Read the lines below. Copy out any that hold the string "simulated".

<<<<

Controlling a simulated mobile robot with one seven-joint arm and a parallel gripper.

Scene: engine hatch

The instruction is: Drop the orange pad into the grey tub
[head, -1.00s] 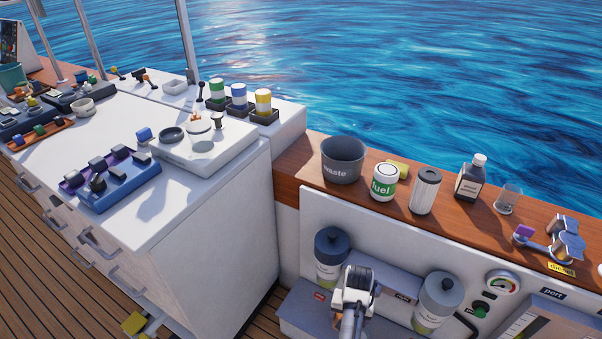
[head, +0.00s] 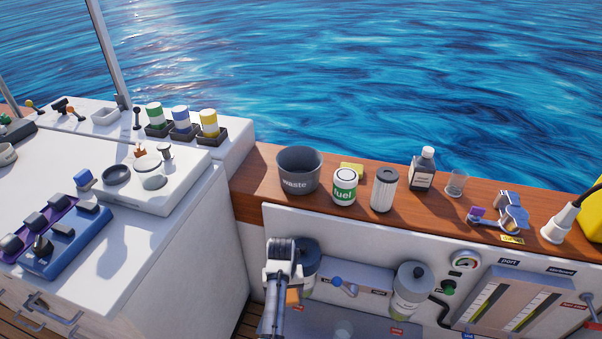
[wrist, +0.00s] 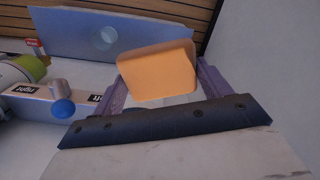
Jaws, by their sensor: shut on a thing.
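The orange pad (wrist: 158,72) is a small block held between the purple fingers of my gripper (wrist: 160,82) in the wrist view. In the head view the pad (head: 292,296) shows only in part beside my gripper (head: 284,285), in front of the hatch panel. The grey tub (head: 298,171), marked "waste", stands upright on the wooden ledge, above and beyond my gripper and apart from it. Its inside is mostly hidden.
A yellow sponge-like block (head: 352,171) lies behind the can. The white cabinet (head: 175,245) is at left. Dark-lidded filters (head: 411,290) stand below the ledge.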

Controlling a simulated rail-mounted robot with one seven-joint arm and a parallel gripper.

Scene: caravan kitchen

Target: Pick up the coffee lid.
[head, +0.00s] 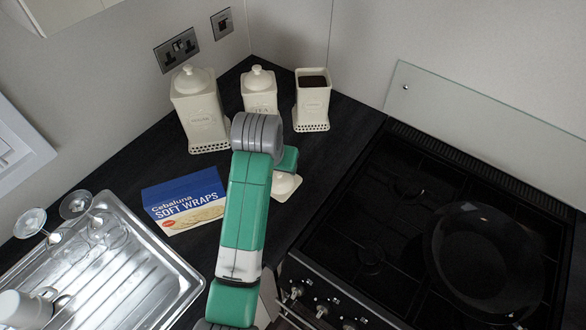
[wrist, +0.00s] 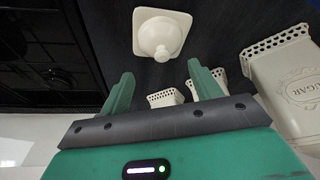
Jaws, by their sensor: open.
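The coffee lid (wrist: 160,34) is a cream square lid with a round knob. In the wrist view it lies on the dark worktop with its knob towards the camera, beyond my fingertips. In the head view the lid (head: 285,185) is partly hidden behind my arm, beside the hob. My gripper (wrist: 156,80) is open and empty, its two green fingers apart and not touching the lid. The open coffee canister (head: 312,98) stands upright at the back of the worktop, with dark contents showing.
The sugar canister (head: 200,110) and the tea canister (head: 259,90) stand lidded in the back corner. A soft wraps box (head: 187,201) lies left of my arm. A steel drainer (head: 150,285) with glasses is front left. The hob (head: 400,215) holds a black pan (head: 487,258).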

>>>>

__RESULT OF THIS EXERCISE__
Controlling a simulated mobile robot with one seven-joint arm and a parallel gripper.
Controlling a simulated rail-mounted robot with one seven-joint arm and a parallel gripper.

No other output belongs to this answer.